Cayley's formula states that the number of labeled trees on \(n\) vertices is

$$
n^{n-2}.
$$

Forests satisfy more general counting formulas involving component structure and rooted variants.

Enumeration problems for forests connect graph theory with probability, combinatorics, and statistical physics.

## 27.16 Forests and Partial Orders

Forests are closely related to hierarchical ordering.

In a rooted forest, one may define a relation:

$$
u \preceq v
$$

whenever \(u\) lies on the path from the root to \(v\).

This relation defines a partial order. Thus rooted forests provide graphical representations of ordered structures.

Many algebraic and logical systems use forests to visualize hierarchy and inheritance.

## 27.17 Minimal Acyclic Structure

Forests represent sparse structure.

Suppose a graph has \(n\) vertices and \(k\) connected components. Any acyclic graph on these vertices has at most

$$
n-k
$$

edges.

Forests achieve this maximum exactly.

Thus forests are maximally sparse among graphs without cycles.

They preserve connectivity inside components while avoiding all redundancy.

## 27.18 Summary

A forest is an acyclic graph, or equivalently a collection of trees.
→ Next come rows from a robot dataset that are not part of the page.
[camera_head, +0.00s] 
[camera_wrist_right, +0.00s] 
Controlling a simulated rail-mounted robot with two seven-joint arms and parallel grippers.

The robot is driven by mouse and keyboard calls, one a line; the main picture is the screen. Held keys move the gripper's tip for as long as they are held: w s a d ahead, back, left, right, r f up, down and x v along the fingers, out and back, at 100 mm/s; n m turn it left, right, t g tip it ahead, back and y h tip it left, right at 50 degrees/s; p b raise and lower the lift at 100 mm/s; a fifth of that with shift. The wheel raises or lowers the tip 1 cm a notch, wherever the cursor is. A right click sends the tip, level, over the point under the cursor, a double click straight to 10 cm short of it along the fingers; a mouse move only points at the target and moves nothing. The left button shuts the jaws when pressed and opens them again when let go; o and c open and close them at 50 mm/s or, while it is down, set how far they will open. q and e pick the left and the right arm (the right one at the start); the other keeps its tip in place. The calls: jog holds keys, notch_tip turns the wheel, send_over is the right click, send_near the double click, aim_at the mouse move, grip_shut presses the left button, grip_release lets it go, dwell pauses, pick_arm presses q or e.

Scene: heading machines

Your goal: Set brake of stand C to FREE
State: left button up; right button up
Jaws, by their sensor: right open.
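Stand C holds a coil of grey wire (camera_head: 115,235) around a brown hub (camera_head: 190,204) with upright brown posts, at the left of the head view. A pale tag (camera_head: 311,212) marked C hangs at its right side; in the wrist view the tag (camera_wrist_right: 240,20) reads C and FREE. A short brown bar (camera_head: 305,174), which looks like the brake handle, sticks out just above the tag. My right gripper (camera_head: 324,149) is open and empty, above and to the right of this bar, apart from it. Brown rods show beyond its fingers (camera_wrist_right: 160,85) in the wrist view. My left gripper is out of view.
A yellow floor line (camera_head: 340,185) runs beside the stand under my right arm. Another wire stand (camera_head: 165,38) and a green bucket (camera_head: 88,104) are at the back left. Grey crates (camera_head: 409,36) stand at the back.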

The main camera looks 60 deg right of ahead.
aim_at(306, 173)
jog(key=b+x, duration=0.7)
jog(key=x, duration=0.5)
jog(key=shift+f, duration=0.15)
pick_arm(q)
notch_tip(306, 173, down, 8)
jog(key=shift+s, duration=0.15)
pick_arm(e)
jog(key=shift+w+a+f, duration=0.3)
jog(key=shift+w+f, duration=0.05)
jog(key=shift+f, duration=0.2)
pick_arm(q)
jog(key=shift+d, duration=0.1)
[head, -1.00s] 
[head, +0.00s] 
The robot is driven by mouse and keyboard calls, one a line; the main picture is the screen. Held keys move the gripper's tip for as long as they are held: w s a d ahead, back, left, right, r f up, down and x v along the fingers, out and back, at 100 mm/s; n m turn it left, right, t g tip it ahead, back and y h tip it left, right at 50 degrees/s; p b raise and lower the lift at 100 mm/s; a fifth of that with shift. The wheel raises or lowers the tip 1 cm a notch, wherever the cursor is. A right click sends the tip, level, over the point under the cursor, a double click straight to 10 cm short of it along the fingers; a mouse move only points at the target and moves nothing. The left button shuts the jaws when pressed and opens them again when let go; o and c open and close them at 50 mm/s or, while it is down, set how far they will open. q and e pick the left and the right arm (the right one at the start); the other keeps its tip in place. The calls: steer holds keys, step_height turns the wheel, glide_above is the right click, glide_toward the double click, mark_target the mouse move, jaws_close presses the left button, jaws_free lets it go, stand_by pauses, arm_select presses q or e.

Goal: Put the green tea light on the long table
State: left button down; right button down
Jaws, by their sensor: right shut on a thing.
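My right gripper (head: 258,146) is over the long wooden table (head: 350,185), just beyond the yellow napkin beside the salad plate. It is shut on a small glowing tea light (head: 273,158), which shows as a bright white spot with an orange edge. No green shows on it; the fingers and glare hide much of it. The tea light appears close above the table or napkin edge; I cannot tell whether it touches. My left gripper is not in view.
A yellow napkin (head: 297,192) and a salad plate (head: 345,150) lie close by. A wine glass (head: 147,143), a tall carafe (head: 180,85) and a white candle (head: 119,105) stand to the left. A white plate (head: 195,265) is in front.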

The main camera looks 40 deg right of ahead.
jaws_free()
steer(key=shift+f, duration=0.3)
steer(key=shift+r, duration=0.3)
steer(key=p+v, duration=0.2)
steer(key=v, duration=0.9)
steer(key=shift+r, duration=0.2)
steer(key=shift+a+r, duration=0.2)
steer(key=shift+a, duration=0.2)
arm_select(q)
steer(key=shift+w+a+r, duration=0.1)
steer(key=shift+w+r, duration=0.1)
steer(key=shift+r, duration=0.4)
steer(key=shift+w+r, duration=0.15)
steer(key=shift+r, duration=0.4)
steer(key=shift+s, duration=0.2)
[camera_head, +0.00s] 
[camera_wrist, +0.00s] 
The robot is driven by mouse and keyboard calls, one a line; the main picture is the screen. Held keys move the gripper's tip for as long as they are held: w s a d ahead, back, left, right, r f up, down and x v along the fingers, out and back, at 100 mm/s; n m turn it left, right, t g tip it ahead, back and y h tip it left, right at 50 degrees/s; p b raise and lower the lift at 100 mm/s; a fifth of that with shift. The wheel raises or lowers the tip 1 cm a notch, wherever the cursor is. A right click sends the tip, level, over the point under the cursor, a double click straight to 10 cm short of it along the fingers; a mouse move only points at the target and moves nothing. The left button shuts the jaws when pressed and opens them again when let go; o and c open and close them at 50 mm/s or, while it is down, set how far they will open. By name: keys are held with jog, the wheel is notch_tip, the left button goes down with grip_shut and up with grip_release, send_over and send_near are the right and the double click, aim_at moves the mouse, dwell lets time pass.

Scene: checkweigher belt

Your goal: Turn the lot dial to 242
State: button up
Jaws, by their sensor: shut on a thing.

If a forest has \(n\) vertices and \(k\) connected components, then it has exactly

$$
n-k
$$

edges.

Forests preserve many properties of trees while allowing disconnected structure. Every connected component is a tree, every pair of vertices in the same component has a unique path, and every subgraph of a forest remains a forest.

Forests appear throughout graph theory and computer science because they provide a natural representation of sparse hierarchical structure. They support recursion, decomposition, traversal, connectivity analysis, and efficient algorithmic design.